What can we infer from an excessively slow U.S. recovery?

Martin Wolf covers some various detailed points, but I’ll simply say “not much,”  at least not for current political debates.  I’ve avoided covering this topic (which refuses to die) because I don’t think much is there.  The discussion is mostly politics.  There are not for instance conceptually dominant ways of organizing the data and deciding which episodes or which countries “count.”  I also believe that what is a “financial crisis” is not as well-defined as many people, on both sides of the debate, would like to believe.  On top of all that, I see a good deal of evidence for a downward shift in the underlying U.S. growth rate before the crisis, and arguably in part causing the crisis.

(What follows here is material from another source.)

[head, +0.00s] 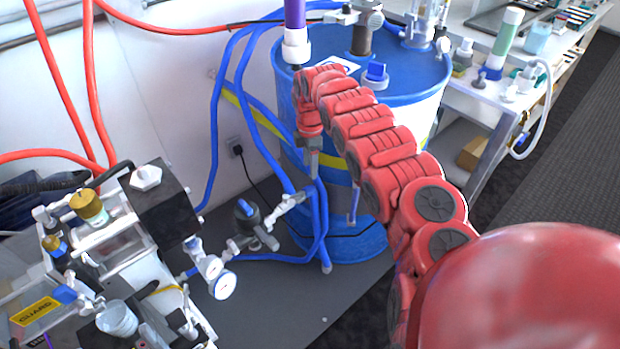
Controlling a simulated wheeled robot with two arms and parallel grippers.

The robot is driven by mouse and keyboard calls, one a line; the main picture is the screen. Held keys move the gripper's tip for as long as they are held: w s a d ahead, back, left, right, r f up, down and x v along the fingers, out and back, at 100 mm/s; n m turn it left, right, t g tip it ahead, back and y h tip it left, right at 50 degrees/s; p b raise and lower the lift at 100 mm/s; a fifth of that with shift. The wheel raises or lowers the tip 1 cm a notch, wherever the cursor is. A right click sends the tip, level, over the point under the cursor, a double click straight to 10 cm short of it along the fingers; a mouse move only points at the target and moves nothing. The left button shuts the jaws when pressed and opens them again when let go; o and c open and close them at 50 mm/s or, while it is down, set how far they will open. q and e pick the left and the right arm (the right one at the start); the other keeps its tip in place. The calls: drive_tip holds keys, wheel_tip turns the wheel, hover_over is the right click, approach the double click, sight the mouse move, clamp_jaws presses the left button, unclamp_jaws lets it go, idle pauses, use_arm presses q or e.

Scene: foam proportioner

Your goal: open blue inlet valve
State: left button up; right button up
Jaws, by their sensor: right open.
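A valve with a dark, blue-marked knob (246,212) sits on metal fittings in the blue hose line, low beside the drum; it appears to be the blue inlet valve. Whether it is open or shut I cannot tell. A smaller blue handle (65,294) shows on the machine at the left. My right gripper (312,158) hangs pointing down in front of the drum, above and to the right of the dark knob and apart from it. It is open and small in view, and I see nothing between its fingers. My left gripper is out of view.
A blue and white drum (345,252) stands behind my right arm. Blue hoses (216,130) loop down beside it, with red hoses (60,85) at the upper left. The proportioner machine (120,225) fills the lower left. A bench (480,100) stands at the right.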

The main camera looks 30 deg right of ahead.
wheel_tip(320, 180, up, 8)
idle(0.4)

I’m hardly falling in line to praise Obama here.  I do think that the minimum wage hike and unemployment insurance extensions have contributed to the slow labor market recovery, without being the main stories.  Those points — whether or not you agree — should be and indeed can be argued for on their own grounds.  I think the health care bill is one of seventeen factors speeding up the polarization of U.S. labor markets and lowering the labor force participation rate, admittedly through prospective and forward-looking mechanisms.  I see at least half of ARRA as a big waste, but certainly it didn’t lower the published numbers for gdp growth and it almost certainly raised them in the short run.  Those are all points worth debating, or rejecting if they turn out not to hold up.  The cross-sectional macro story, presented at the current level of aggregation, just doesn’t generate that much information about regime performance one way or the other.